## Exercise
Write out the lines from the line containing "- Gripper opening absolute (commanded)" through the final line of the listing below, exactly, omitting every other line.

==== Supplied information

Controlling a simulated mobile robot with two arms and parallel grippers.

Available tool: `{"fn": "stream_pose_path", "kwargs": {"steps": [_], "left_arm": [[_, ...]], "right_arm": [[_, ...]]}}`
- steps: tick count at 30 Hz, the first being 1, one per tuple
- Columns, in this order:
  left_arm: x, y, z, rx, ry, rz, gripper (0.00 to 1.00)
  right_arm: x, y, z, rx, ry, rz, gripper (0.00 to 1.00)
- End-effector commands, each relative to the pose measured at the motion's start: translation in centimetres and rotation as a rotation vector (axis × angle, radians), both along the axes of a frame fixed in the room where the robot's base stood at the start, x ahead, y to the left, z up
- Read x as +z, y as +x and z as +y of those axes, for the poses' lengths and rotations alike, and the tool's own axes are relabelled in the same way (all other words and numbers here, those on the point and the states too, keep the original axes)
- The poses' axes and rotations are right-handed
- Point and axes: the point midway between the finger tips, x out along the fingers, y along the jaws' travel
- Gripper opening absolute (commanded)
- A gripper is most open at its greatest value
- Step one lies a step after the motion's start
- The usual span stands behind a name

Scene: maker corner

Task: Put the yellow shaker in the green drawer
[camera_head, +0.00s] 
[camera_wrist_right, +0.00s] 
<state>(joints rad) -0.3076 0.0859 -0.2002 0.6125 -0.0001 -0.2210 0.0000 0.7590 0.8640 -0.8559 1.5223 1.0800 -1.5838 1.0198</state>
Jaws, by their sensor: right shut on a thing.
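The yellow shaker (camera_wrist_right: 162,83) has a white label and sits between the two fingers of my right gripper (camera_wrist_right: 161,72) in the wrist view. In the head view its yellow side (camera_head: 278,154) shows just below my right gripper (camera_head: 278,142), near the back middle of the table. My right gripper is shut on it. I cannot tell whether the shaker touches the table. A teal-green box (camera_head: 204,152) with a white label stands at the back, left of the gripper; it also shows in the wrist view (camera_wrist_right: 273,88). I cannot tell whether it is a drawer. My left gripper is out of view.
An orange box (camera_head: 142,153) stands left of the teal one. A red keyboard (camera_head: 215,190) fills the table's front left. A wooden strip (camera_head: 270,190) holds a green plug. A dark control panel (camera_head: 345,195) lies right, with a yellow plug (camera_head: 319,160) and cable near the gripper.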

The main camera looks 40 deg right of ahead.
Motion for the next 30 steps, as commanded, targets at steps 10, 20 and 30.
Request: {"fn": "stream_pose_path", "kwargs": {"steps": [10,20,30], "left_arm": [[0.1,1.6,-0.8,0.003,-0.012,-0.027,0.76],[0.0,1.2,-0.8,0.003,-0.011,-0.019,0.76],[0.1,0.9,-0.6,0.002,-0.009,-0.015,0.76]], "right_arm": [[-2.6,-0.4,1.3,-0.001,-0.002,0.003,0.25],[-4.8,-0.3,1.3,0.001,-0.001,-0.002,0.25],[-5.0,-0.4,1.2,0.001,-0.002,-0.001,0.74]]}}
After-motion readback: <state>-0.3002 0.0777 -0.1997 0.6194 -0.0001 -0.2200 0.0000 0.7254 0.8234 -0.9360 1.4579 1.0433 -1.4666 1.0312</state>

========

## Solution to this task
- Gripper opening absolute (commanded)
- A gripper is most open at its greatest value
- Step one lies a step after the motion's start
- The usual span stands behind a name

Scene: maker corner

Task: Put the yellow shaker in the green drawer
[camera_head, +0.00s] 
[camera_wrist_right, +0.00s] 
<state>(joints rad) -0.3076 0.0859 -0.2002 0.6125 -0.0001 -0.2210 0.0000 0.7590 0.8640 -0.8559 1.5223 1.0800 -1.5838 1.0198</state>
Jaws, by their sensor: right shut on a thing.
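The yellow shaker (camera_wrist_right: 162,83) has a white label and sits between the two fingers of my right gripper (camera_wrist_right: 161,72) in the wrist view. In the head view its yellow side (camera_head: 278,154) shows just below my right gripper (camera_head: 278,142), near the back middle of the table. My right gripper is shut on it. I cannot tell whether the shaker touches the table. A teal-green box (camera_head: 204,152) with a white label stands at the back, left of the gripper; it also shows in the wrist view (camera_wrist_right: 273,88). I cannot tell whether it is a drawer. My left gripper is out of view.
An orange box (camera_head: 142,153) stands left of the teal one. A red keyboard (camera_head: 215,190) fills the table's front left. A wooden strip (camera_head: 270,190) holds a green plug. A dark control panel (camera_head: 345,195) lies right, with a yellow plug (camera_head: 319,160) and cable near the gripper.

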The main camera looks 40 deg right of ahead.
Motion for the next 30 steps, as commanded, targets at steps 10, 20 and 30.
Request: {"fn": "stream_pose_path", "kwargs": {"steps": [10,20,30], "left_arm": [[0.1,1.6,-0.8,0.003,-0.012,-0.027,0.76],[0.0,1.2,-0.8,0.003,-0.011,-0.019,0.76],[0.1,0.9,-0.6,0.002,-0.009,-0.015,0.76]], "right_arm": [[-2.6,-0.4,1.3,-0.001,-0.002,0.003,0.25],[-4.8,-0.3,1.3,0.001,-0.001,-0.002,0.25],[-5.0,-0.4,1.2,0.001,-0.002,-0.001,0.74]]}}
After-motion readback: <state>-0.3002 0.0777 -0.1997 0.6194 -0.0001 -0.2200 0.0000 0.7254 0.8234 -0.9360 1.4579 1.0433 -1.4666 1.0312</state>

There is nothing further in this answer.